In the early days of the internet, access was largely limited to technically inclined and intellectually curious users, but the rise of the smartphone lowered the barrier so dramatically that even the least well-informed and most casually engaged users can now participate without friction, shifting the balance of demand toward simpler, louder, and less reflective content. Algorithms, built to maximize engagement above all else, naturally amplify this material, pushing nuanced or intellectually demanding voices further to the margins.

What a coincidence.
At the same time, these algorithms are used extensively to monitor users and serve hyper-personalized advertising in ways that feel increasingly aggressive and invasive. Where advertising once relatively subtly existed primarily to "keep the lights on" for a service, it has now metastasized into full-screen interruptions, auto-playing distractions, and multi-step dismissals, making it clear that we are being subjected not to a reasonable necessity, but to the maximum level of annoyance that remains legally permissible.

How many screens and internet capable devices do you own?
Taken together, these trends make it hard not to think of Idiocracy as less a satire and more an uncomfortably accurate forecast. What was once an exaggerated joke about a future dulled by convenience, anti-intellectualism, and corporate overreach now feels eerily familiar in an internet shaped by smartphones, algorithms, and platforms that reward the loudest, angriest, and simplest impulses. Social media's race to the bottom, mainstream media's embrace of clickbait, and the algorithmic amplification of low-effort outrage mirror the film's world, where complexity is discarded in favor of instant gratification and spectacle.

Another movie with striking resemblances is The Fifth Element. In the story millions of people would tune in to a random-activity, all-day live broadcast hosted by an irrepressibly bombastic fashion plate, just riffing on things he sees. And now, millions of people watch streamers do just that.
The lowering of the barrier to participation has, without corresponding cultural or educational safeguards, produced an environment where shallow engagement dominates and thoughtfulness struggles to survive. Even Idiocracy's omnipresent advertising feels prophetic: what was played for absurd laughs in Idiocracy now exists in the form of full-screen ads, relentless personalization, and invasive tracking that follows us everywhere, optimized to extract maximum attention rather than offer value. Quiet, cumulative result of systems designed to prioritize engagement, profit, and convenience, slowly nudging reality toward parody until the parody starts to look like a documentary.
View attachment 1000025605.mp4
Are you lost in the world like me?
All of this should give us pause and force us to reckon with how much screen time the average person in the modern, first-world reality now accumulates. Hours upon hours each day poured into glowing rectangles that rarely leave us wiser, calmer, or more fulfilled. So much of this time is not chosen deliberately but absorbed passively, siphoned away by feeds engineered to keep us scrolling rather than living. Stepping back into the real world (a.k.a. IRL) more often would not be a loss but a recovery: of attention, of physical presence, of the quiet mental space that allows thoughts to deepen instead of fragment.

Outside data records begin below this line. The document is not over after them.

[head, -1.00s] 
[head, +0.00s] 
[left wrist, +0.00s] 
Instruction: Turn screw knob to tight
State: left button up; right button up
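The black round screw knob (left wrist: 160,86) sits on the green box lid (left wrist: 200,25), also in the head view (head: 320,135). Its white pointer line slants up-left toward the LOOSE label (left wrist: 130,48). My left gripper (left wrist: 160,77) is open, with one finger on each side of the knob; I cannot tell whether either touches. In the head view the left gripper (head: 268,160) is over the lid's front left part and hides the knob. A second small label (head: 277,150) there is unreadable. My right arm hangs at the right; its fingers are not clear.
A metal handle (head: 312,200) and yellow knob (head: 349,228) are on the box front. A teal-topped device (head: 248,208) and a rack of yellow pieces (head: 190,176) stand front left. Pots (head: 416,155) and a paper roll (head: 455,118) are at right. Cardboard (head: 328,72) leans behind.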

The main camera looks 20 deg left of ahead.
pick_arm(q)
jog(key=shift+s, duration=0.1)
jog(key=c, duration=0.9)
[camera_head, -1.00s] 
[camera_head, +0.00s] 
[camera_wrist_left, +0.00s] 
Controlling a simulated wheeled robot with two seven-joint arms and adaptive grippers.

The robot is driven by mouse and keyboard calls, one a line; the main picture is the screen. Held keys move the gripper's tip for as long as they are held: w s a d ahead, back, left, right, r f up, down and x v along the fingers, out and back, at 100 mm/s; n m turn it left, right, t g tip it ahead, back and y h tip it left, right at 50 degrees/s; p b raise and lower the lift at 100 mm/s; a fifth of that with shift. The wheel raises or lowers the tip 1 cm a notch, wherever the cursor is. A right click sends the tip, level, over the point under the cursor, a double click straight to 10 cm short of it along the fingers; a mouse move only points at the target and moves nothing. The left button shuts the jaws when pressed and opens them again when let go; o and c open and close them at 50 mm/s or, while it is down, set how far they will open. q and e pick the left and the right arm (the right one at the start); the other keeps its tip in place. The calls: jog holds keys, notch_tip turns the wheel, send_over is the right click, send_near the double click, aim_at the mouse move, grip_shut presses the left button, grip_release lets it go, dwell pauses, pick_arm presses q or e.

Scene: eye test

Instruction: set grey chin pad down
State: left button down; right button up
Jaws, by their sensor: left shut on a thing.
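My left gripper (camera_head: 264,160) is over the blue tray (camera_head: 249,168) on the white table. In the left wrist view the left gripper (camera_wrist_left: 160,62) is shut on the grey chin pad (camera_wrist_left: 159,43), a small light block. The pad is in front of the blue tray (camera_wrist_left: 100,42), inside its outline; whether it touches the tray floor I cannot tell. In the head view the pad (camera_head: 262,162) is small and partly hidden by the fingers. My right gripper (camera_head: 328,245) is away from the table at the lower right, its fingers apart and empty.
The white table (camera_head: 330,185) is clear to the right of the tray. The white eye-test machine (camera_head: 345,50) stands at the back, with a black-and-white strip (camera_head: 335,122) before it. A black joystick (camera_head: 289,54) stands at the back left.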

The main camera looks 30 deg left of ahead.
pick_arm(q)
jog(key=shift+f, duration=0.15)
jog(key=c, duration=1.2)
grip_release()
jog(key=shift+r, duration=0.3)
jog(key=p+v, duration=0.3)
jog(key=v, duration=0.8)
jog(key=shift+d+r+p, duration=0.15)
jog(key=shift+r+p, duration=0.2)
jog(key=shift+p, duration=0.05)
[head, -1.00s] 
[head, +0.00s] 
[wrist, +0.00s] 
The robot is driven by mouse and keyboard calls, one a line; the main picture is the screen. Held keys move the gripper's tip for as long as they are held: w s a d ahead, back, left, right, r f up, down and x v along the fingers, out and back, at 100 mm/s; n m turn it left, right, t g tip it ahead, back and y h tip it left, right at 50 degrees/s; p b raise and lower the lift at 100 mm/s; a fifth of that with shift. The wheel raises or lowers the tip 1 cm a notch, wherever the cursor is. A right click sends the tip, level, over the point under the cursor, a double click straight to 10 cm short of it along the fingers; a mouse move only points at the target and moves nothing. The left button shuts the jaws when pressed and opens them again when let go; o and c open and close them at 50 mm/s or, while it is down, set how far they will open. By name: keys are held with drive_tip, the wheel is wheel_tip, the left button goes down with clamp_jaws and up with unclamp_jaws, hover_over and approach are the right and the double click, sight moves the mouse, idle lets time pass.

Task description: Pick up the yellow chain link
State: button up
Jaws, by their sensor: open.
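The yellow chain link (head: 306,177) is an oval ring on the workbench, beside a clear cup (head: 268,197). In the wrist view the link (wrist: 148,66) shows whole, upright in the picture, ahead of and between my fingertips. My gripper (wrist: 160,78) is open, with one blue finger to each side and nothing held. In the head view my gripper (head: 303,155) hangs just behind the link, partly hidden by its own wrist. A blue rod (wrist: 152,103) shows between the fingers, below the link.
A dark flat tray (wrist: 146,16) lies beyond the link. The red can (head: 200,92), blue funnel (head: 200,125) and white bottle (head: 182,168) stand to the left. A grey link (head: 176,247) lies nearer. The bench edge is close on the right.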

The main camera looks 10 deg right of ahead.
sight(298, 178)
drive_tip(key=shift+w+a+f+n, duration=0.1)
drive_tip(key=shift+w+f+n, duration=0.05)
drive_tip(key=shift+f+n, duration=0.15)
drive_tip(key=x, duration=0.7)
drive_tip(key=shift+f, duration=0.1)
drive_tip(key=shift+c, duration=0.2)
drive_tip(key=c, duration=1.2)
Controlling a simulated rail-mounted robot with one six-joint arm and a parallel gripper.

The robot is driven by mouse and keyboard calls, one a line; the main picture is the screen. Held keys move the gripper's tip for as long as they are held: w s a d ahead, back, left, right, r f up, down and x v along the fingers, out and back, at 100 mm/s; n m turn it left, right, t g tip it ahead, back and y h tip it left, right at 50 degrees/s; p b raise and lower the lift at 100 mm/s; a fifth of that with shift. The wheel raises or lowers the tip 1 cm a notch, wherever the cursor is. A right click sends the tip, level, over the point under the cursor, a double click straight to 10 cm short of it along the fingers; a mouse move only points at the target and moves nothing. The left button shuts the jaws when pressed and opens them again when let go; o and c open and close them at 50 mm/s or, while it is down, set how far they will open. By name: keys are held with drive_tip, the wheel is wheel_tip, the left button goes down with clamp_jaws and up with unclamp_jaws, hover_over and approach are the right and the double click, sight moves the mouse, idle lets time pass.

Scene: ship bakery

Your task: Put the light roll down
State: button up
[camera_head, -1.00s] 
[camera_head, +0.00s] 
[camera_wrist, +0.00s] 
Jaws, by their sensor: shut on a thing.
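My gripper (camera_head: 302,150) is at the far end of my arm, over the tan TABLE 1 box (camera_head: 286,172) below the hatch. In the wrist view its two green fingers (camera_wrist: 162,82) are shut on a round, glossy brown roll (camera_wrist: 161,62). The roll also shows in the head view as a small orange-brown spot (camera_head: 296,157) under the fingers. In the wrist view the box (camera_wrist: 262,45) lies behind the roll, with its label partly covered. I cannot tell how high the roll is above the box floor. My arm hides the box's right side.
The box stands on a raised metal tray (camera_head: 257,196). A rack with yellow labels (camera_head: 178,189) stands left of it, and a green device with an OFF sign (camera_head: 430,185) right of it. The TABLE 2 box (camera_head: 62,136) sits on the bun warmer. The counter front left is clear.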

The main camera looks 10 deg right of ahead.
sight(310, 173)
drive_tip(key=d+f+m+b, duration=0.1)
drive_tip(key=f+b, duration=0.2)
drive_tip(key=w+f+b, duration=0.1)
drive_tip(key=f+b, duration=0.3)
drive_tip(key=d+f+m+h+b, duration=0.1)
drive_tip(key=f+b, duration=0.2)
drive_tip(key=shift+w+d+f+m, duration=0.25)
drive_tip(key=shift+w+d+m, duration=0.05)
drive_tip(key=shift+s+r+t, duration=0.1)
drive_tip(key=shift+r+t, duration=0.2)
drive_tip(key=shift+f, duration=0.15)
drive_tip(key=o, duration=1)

How many days/months/years of your life have you been burning away?
During my many recent long walks I have given this considerable thought: laying down our smartphones, even occasionally, opens room for things that actually nourish us: walking in nature, moving our bodies, feeling weather on our skin, having conversations that aren’t mediated by metrics or notifications. These are not nostalgic luxuries: they are basic human needs. If we continue to outsource our lives to screens, we risk forgetting that the world was never meant to be consumed primarily through glass. At some point, we have to choose to unplug, to step out of the Matrix so to speak, and remember how to live a more natural, embodied life: one where attention belongs to us again, not to the algorithm, not through screens.

Literally no one has ever said this on their deathbeds.
On a sidenote: Today marks that it is exactly 1 year ago that I joined NerdZone. And this is my 1000th post. Will I still be here for Year 2? Sure. Will my post count be 2000 by that time? We'll see.
Edit:

Well, shit.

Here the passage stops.